You are viewing a plain text version of this content. The canonical link for it is here.

Posted to user@spark.apache.org by Siavash Namvar <sn...@gmail.com> on 2020/08/12 13:18:41 UTC

How can I use pyspark to upsert one row without replacing entire table

Hi,
<https://stackoverflow.com/posts/63377211/timeline>

I have a use case, and read data from a db table and need to update few
rows based on primary key without replacing the entire table.

for instance if I have 3 following rows

-------------------
id | fname         -------------------
 1 | john          -------------------
 2 | Steve         -------------------
 3 | Jack         -------------------

And I would like to update the row with id=2 from Steve to Michael without
replacing the entire table and the outpur looks like

-------------------
id | fname         -------------------
 1 | john          -------------------
 2 | Michael         -------------------
 3 | Jack         -------------------

Keep in mind the actual db table is so huge and database is old and cannot
read and replace entire table

Thanks

Re: How can I use pyspark to upsert one row without replacing entire table

Posted by Nicholas Gustafson <nj...@gmail.com>.

The delta docs have examples of upserting:

https://docs.delta.io/0.4.0/delta-update.html#upsert-into-a-table-using-merge

> On Aug 12, 2020, at 08:31, Siavash Namvar <sn...@gmail.com> wrote:
> 
> 
> Thanks Sean,
> 
> Do you have any URL or reference to help me how to upsert in Spark?

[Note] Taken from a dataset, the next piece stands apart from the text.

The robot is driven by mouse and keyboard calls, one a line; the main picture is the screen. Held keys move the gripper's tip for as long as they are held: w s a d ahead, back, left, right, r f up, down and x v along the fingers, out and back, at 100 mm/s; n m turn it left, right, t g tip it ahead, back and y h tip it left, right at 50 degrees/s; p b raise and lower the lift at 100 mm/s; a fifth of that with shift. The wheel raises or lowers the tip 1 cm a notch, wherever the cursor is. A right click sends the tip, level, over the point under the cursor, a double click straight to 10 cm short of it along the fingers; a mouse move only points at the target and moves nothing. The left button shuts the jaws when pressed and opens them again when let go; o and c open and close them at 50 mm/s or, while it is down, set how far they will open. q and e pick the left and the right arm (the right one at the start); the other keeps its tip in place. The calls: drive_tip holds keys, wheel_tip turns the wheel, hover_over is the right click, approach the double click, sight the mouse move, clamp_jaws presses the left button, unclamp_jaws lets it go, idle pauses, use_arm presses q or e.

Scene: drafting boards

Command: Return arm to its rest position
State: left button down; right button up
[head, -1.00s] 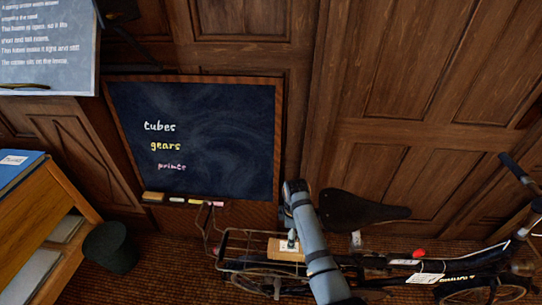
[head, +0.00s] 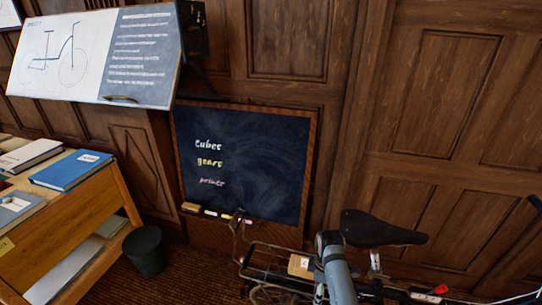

I need to update Sybase db
> 
>> On Wed, Aug 12, 2020 at 11:06 AM Sean Owen <sr...@gmail.com> wrote:
>> It's not so much Spark but the data format, whether it supports
>> upserts. Parquet, CSV, JSON, etc would not.
>> That is what Delta, Hudi et al are for, and yes you can upsert them in Spark.
>> 
>> On Wed, Aug 12, 2020 at 9:57 AM Siavash Namvar <sn...@gmail.com> wrote:
>> >
>> > Hi,
>> >
>> > I have a use case, and read data from a db table and need to update few rows based on primary key without replacing the entire table.
>> >
>> > for instance if I have 3 following rows
>> >
>> > -------------------
>> > id | fname
>> > -------------------
>> >  1 | john
>> > -------------------
>> >  2 | Steve
>> > -------------------
>> >  3 | Jack
>> > -------------------
>> >
>> > And I would like to update the row with id=2 from Steve to Michael without replacing the entire table and the outpur looks like
>> >
>> > -------------------
>> > id | fname
>> > -------------------
>> >  1 | john
>> > -------------------
>> >  2 | Michael
>> > -------------------
>> >  3 | Jack
>> > -------------------
>> >
>> > Keep in mind the actual db table is so huge and database is old and cannot read and replace entire table
>> >
>> > Thanks

Re: How can I use pyspark to upsert one row without replacing entire table

Posted by Siavash Namvar <sn...@gmail.com>.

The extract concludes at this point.